**INFORMATION PROVIDED:**
────────────────────────────────────────
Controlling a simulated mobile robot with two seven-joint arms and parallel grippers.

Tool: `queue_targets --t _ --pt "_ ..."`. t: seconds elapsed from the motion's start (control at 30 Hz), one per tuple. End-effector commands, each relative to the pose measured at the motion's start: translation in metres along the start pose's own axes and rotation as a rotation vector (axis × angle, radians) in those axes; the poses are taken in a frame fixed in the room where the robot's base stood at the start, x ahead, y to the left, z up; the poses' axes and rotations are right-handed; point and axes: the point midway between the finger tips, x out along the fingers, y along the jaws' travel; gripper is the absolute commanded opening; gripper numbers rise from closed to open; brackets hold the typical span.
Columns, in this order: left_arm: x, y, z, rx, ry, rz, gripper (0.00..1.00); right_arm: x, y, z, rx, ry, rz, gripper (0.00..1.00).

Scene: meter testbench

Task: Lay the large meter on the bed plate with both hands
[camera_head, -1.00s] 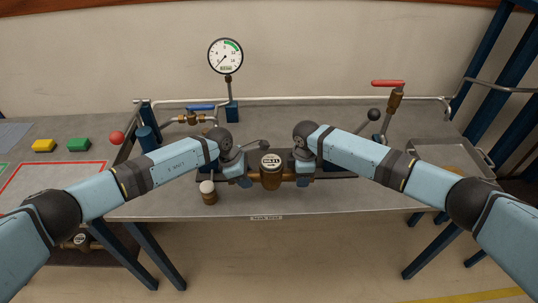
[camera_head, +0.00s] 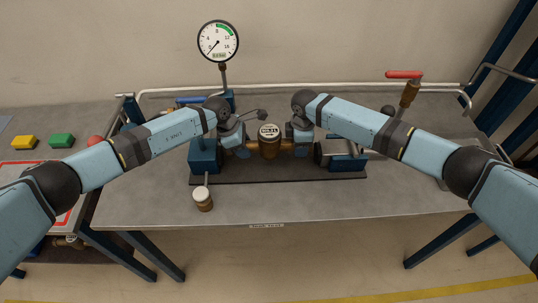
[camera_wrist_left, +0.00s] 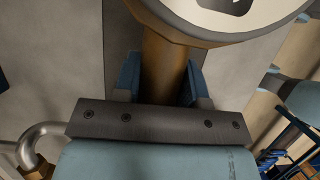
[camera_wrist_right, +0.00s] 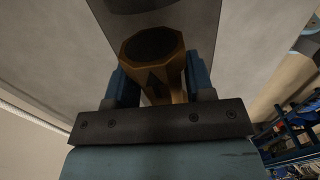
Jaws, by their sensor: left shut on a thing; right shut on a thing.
────────────────────────────────────────
**WRITTEN INSTRUCTION:**
All of the material above should be reproduced exactly, except the pictures.

**RESPONSE TO THIS TASK:**
Controlling a simulated mobile robot with two seven-joint arms and parallel grippers.

Tool: `queue_targets --t _ --pt "_ ..."`. t: seconds elapsed from the motion's start (control at 30 Hz), one per tuple. End-effector commands, each relative to the pose measured at the motion's start: translation in metres along the start pose's own axes and rotation as a rotation vector (axis × angle, radians) in those axes; the poses are taken in a frame fixed in the room where the robot's base stood at the start, x ahead, y to the left, z up; the poses' axes and rotations are right-handed; point and axes: the point midway between the finger tips, x out along the fingers, y along the jaws' travel; gripper is the absolute commanded opening; gripper numbers rise from closed to open; brackets hold the typical span.
Columns, in this order: left_arm: x, y, z, rx, ry, rz, gripper (0.00..1.00); right_arm: x, y, z, rx, ry, rz, gripper (0.00..1.00).

Scene: meter testbench

Task: Lay the large meter on the bed plate with both hands
[camera_head, -1.00s] 
[camera_head, +0.00s] 
[camera_wrist_left, +0.00s] 
[camera_wrist_right, +0.00s] 
Jaws, by their sensor: left shut on a thing; right shut on a thing.

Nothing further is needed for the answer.